WORK INSTRUCTIONS >>
Each line from the one containing "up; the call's" through the one containing "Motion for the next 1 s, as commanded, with" must be echoed exactly, endpoints included, and every other line omitted.

DATASET CONTENT >>

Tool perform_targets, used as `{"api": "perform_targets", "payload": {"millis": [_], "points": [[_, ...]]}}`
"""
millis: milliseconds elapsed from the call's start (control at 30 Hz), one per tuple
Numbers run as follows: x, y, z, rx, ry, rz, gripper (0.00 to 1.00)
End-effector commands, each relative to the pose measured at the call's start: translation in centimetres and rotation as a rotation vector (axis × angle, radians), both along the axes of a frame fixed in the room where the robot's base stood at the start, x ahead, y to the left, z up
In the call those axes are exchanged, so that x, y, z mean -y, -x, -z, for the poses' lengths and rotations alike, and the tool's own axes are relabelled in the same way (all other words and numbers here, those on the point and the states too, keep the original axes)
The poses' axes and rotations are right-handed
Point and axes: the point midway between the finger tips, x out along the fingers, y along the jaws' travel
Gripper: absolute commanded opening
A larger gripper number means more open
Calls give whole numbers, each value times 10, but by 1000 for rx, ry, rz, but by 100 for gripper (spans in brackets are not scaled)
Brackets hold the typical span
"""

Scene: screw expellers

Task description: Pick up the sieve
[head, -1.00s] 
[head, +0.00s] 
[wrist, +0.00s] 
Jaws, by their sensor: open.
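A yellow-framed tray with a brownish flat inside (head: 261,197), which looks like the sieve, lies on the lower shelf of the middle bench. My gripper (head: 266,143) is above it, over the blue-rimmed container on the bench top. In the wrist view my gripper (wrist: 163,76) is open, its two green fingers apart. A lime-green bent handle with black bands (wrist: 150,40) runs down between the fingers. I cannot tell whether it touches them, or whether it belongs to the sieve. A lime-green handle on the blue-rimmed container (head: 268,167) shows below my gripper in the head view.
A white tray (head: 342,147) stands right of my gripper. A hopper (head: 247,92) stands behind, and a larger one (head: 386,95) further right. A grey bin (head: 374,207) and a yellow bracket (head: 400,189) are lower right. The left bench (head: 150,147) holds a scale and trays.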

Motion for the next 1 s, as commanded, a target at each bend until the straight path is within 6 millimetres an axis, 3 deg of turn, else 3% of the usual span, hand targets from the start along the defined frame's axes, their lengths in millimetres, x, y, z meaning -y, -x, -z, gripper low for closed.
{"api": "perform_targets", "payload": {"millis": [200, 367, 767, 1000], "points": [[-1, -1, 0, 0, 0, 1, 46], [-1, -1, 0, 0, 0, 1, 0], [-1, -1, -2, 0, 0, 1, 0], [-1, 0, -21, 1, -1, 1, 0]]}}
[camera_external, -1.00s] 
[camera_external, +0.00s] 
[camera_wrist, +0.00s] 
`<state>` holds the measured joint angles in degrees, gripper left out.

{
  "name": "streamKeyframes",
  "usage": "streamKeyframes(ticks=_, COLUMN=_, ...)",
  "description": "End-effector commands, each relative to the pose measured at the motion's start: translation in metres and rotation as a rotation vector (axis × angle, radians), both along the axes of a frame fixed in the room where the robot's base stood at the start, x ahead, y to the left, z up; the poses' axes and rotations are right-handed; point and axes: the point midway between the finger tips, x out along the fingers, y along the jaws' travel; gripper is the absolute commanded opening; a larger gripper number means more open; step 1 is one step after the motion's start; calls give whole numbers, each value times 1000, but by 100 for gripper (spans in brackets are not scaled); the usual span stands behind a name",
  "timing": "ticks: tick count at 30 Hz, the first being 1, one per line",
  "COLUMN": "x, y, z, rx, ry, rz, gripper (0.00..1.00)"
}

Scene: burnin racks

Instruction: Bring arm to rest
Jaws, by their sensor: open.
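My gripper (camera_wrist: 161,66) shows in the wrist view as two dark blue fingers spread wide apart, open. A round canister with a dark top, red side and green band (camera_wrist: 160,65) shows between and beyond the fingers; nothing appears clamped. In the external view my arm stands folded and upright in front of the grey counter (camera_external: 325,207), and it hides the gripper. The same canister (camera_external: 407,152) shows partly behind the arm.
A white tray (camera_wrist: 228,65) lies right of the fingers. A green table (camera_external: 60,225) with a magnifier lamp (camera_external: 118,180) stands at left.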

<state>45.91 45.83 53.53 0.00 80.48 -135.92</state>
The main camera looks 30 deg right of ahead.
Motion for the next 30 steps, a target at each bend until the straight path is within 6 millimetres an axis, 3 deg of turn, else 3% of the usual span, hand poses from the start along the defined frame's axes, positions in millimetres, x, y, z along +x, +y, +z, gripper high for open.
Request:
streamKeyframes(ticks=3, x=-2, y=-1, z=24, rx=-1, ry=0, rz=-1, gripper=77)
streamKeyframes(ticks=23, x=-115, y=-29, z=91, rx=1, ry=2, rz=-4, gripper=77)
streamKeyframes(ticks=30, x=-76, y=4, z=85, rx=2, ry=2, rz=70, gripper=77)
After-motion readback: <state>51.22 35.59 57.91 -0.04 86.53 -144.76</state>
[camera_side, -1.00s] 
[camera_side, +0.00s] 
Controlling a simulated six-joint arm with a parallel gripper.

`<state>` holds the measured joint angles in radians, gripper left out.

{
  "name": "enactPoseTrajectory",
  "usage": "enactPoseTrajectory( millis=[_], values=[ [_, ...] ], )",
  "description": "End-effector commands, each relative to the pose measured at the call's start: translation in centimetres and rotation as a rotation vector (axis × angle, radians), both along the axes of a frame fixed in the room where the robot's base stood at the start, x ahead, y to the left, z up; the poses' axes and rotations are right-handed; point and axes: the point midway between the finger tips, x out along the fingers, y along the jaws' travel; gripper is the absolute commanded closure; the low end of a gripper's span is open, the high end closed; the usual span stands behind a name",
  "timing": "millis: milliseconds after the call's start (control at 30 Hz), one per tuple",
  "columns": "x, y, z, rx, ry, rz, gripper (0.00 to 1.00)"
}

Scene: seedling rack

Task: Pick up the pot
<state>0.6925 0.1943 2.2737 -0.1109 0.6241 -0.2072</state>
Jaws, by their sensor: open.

* * *

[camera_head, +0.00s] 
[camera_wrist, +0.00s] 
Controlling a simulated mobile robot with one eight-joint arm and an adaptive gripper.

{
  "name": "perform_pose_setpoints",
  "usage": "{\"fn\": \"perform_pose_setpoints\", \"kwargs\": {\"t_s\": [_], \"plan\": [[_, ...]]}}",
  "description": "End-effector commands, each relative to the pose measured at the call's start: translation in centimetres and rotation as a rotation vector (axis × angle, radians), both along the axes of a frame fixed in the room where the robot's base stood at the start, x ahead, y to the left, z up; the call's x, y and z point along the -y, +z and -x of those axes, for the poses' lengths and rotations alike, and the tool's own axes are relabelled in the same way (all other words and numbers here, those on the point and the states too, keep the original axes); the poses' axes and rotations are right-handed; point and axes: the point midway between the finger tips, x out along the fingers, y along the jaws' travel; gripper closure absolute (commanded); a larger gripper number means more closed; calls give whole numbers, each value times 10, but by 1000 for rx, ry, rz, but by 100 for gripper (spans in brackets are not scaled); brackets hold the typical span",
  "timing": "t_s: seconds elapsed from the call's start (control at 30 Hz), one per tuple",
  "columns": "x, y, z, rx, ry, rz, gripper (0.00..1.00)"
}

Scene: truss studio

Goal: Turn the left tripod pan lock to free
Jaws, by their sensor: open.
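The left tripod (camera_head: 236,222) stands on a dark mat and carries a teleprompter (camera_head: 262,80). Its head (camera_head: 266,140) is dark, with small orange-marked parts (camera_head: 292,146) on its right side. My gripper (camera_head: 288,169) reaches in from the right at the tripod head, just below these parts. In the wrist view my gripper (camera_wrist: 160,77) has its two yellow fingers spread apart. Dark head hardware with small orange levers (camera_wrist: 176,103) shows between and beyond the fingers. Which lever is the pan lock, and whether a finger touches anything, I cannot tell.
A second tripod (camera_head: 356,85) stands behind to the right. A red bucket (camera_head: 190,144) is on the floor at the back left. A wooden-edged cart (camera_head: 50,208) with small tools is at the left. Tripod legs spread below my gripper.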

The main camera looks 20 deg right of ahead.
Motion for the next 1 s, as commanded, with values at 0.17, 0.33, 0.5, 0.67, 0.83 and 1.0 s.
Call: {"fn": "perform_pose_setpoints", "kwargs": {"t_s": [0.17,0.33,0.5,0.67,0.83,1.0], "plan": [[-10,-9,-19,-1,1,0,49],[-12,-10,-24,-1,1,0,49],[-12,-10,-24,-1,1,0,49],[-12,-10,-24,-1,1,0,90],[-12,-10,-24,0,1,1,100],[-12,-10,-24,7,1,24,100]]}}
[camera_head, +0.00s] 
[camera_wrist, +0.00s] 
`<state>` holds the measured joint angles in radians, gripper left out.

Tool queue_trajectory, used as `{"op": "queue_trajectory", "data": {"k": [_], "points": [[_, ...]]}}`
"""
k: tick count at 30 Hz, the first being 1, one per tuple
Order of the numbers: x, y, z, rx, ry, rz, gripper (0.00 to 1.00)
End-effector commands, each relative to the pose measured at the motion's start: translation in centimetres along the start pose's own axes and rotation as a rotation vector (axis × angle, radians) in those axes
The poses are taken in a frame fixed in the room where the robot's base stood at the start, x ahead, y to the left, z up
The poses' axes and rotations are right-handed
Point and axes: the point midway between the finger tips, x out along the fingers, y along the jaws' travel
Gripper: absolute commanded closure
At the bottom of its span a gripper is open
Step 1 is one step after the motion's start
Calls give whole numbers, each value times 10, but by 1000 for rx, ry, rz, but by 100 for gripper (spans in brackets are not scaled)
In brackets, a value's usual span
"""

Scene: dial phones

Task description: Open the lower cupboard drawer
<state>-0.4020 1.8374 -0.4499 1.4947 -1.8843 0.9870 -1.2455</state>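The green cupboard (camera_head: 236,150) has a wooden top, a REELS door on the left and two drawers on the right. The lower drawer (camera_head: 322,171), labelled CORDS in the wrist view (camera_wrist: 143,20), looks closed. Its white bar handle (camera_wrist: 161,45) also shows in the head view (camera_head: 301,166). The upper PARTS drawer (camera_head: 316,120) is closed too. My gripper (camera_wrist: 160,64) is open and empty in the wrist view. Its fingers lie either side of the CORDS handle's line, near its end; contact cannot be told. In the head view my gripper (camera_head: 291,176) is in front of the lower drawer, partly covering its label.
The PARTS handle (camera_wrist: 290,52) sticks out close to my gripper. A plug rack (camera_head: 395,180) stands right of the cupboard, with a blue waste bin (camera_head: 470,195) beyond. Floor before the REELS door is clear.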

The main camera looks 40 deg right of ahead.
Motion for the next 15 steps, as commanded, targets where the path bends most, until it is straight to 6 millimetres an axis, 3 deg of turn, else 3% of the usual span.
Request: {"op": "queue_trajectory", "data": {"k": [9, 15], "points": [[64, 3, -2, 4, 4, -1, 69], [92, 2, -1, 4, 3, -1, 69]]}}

...

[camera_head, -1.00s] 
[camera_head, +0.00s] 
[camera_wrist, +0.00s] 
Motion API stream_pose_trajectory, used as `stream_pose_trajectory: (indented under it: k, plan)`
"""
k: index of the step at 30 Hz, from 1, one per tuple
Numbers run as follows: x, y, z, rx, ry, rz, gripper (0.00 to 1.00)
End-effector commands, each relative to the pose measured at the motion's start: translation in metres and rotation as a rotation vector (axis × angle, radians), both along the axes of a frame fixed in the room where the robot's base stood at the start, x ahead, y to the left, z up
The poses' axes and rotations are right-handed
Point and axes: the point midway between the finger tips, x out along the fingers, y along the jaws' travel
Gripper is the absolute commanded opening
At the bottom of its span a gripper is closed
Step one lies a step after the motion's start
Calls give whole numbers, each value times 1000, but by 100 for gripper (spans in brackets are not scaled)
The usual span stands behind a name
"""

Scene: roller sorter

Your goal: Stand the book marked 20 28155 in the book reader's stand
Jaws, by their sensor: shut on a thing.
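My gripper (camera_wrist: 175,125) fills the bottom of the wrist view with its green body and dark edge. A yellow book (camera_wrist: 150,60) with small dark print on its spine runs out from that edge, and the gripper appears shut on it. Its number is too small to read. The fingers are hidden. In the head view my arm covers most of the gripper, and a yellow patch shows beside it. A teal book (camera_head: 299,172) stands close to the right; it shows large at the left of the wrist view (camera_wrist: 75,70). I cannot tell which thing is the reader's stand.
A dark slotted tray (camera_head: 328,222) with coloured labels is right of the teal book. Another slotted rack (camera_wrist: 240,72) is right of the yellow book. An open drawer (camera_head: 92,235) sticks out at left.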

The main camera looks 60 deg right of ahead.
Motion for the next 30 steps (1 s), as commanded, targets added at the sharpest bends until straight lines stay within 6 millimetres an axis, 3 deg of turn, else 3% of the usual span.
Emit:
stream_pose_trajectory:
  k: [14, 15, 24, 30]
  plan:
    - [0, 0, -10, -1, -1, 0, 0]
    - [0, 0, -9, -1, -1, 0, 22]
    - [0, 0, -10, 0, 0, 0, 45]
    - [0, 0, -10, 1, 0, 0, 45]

RESULT OF THE TASK >>
  "description": "End-effector commands, each relative to the pose measured at the call's start: translation in centimetres and rotation as a rotation vector (axis × angle, radians), both along the axes of a frame fixed in the room where the robot's base stood at the start, x ahead, y to the left, z up; the call's x, y and z point along the -y, +z and -x of those axes, for the poses' lengths and rotations alike, and the tool's own axes are relabelled in the same way (all other words and numbers here, those on the point and the states too, keep the original axes); the poses' axes and rotations are right-handed; point and axes: the point midway between the finger tips, x out along the fingers, y along the jaws' travel; gripper closure absolute (commanded); a larger gripper number means more closed; calls give whole numbers, each value times 10, but by 1000 for rx, ry, rz, but by 100 for gripper (spans in brackets are not scaled); brackets hold the typical span",
  "timing": "t_s: seconds elapsed from the call's start (control at 30 Hz), one per tuple",
  "columns": "x, y, z, rx, ry, rz, gripper (0.00..1.00)"
}

Scene: truss studio

Goal: Turn the left tripod pan lock to free
Jaws, by their sensor: open.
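The left tripod (camera_head: 236,222) stands on a dark mat and carries a teleprompter (camera_head: 262,80). Its head (camera_head: 266,140) is dark, with small orange-marked parts (camera_head: 292,146) on its right side. My gripper (camera_head: 288,169) reaches in from the right at the tripod head, just below these parts. In the wrist view my gripper (camera_wrist: 160,77) has its two yellow fingers spread apart. Dark head hardware with small orange levers (camera_wrist: 176,103) shows between and beyond the fingers. Which lever is the pan lock, and whether a finger touches anything, I cannot tell.
A second tripod (camera_head: 356,85) stands behind to the right. A red bucket (camera_head: 190,144) is on the floor at the back left. A wooden-edged cart (camera_head: 50,208) with small tools is at the left. Tripod legs spread below my gripper.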

The main camera looks 20 deg right of ahead.
Motion for the next 1 s, as commanded, with values at 0.17, 0.33, 0.5, 0.67, 0.83 and 1.0 s.

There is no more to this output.